Mika has extensive experience, on partner level, of legal practice in M&A, corporate and financial transactions law and he has worked for a number of years in European, cross-border and domestic arrangements. He has been ranked throughout 2011-2019 as a leading Banking and Finance lawyer as well as M&A lawyer by Chambers Global and Europe, IFLR1000 and Legal 500. He has advised private equity and hedge funds, financial institutions and corporates in numerous financial and corporate transactions and is able to draft and analyse most types of cross-border arrangements. Mika employs also statistical analysis, game theory and coding (Python and R) on analysing financial and corporate transactions.

He is also engaged in the work of combining financial law and regulation with game theory and computer science. Mika has been an associate editor of the Oxford Business Law Blog. He has also earlier acted as the Co-governor of the Oxford Financial Law discussion Group.

Read his op-ed, “Three Rules for Predicting the Future” in Linkedin here.

Presentations

Selected Publications

  • MJ Lehtimäki, The Investment Game in Private EquityLeiden, The Netherlands: Brill (2022) doi: https://doi.org/10.1163/9789004517844.  Available at https://brill.com/view/title/62229?language=en
  • MJ Lehtimäki, “The Investment Game in Private Equity” (2021), CBFL Working Paper Series, CBFL-WPS-2103
  • MJ Lehtimäki, ‘The Structured Products Law Review – Finland’ in (ed) Christopher S Schell, Yan Zhang and Derek Walters, The Law Reviews 2019 (Davis Polk & Wardwell LLP)
  • MJ Lehtimäki, ‘Finland – Alternative Investment Funds 2019’ in (ed), Alternative Investment Funds 2019 (Global Legal Group 2019)
  • MJ Lehtimäki, ‘Finland – Alternative Investment Funds 2018’ in (ed), Alternative Investment Funds 2018 (Global Legal Group 2018)
  • MJ Lehtimäki and Juha-Pekka Mutanen, ‘Finland: Favorable for private workouts’ (2010) IFLR International Financial Law Review
  • MJ Lehtimäki and Juha-Pekka Mutanen, ‘Corporate Recovery and Insolvency 2009 – Finland’ in Sarah Paterson, Slaughter and Ma (eds), The International Comparative Legal Guide to Corporate Recovery and Insolvency 2009 (Global Legal Group Ltd. 2009)
  • Banking and finance law
  • Private equity and debt funds
  • Game theory
  • Coding and quantitative research

Research Project

Multi-Level Agency Costs in Private Equity

Private equity investing and the leveraged buy-outs are plagued with the risk of agency costs, so the markets have developed several mechanisms to align the incentives of the funds and the investors. However, the limited partnership agreements do not in practice deal effectively with the most important agency costs, the investment periods are long and fund disclosure may not be supported by sufficient remedies.

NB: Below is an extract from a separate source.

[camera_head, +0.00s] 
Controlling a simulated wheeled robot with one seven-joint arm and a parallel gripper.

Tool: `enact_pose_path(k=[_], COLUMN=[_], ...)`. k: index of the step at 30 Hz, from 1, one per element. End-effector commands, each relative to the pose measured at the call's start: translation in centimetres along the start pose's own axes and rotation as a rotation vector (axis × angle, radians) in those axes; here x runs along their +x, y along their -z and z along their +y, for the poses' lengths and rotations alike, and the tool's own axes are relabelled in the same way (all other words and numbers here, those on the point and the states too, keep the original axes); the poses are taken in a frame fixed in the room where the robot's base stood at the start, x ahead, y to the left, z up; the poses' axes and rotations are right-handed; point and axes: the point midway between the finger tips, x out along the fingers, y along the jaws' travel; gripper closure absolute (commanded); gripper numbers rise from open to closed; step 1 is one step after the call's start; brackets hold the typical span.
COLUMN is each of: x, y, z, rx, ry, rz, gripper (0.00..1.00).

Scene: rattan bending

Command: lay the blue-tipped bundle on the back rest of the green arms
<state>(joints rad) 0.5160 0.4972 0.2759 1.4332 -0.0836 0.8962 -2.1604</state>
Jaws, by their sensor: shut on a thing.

There are two additional relationships that affect the incentives and dynamics of private equity funds. The first is the need for interest alignment between the fund (and the GP) and the managers of the portfolio companies. The second is the risk of financial agency costs and strategic creditor actions between the fund and portfolio companies and the creditors of an LBO arrangement. Also these relationships are primarily governed by contracts.

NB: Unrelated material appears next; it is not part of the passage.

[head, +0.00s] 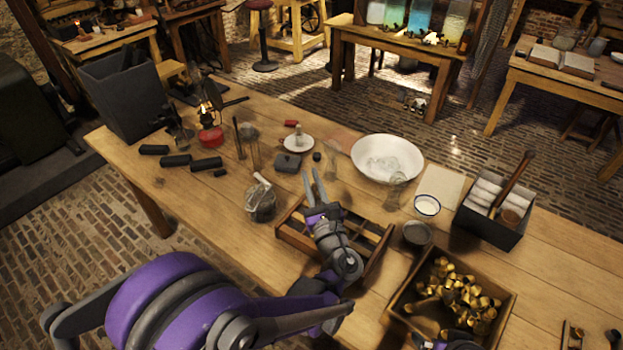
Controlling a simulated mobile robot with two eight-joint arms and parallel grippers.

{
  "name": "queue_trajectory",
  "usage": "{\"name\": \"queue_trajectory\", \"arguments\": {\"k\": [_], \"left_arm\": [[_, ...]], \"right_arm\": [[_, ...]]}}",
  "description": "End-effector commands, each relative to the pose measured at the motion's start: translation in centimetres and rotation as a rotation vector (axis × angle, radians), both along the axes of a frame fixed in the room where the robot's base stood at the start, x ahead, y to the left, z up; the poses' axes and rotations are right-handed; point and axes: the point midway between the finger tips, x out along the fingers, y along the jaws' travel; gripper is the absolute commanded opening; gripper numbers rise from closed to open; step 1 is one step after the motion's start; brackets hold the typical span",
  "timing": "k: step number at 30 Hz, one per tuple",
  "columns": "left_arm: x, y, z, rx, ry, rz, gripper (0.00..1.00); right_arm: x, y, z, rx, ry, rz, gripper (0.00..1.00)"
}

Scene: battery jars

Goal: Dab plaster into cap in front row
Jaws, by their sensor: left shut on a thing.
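My left gripper (313,187) is over the wooden rack (294,236), with its fingers pointing toward the back of the table. It is shut on something thin that I cannot make out clearly. The rack has several slots; my gripper and wrist cover its middle, and I cannot tell whether caps stand in its front row. Many brass caps (455,287) lie loose in a wooden crate at the front right. A white bowl (372,147) holds pale stuff, and a small blue-rimmed cup (427,205) holds white stuff; I cannot tell which is plaster. My right gripper's fingers do not show.
A glass jar (261,203) stands left of the rack. A white saucer (307,144) and a red burner (211,137) stand behind. A dark box (489,230) with white rolls is at the right. Dark rods (206,164) lie at the left. The table's front left is clear.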

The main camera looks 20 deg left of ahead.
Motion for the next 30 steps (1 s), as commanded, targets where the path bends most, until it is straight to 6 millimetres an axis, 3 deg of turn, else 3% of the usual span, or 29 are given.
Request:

When these three relationships are evaluated together, we can see that the private equity funds tend to opt for a ‘risk-allocation space’ that optimises their risk-return, while controlling for both the investor-run-out scenario, negative cash-flow decisions by the managers and strategic creditor actions and control in a default scenario. The research builds on a formal mathematical analysis of dynamic games of incomplete and imperfect information in these three relationships. Based on the formal framework, the research evaluates fund regulation in the UK, Luxembourg and Singapore and how they deal with this comprehensive view on private equity. The research aims to provide formal and practical solutions to the agency conflicts surrounding private equity contracting. The research also addresses the question whether national regulation-based regimes should be enhanced. The objective is to give national regulators and actors tools to make regulatory regimes and contractual frameworks more competitive and sound while dealing with the systemic and transparency risks inherent in the ‘risk allocation space’.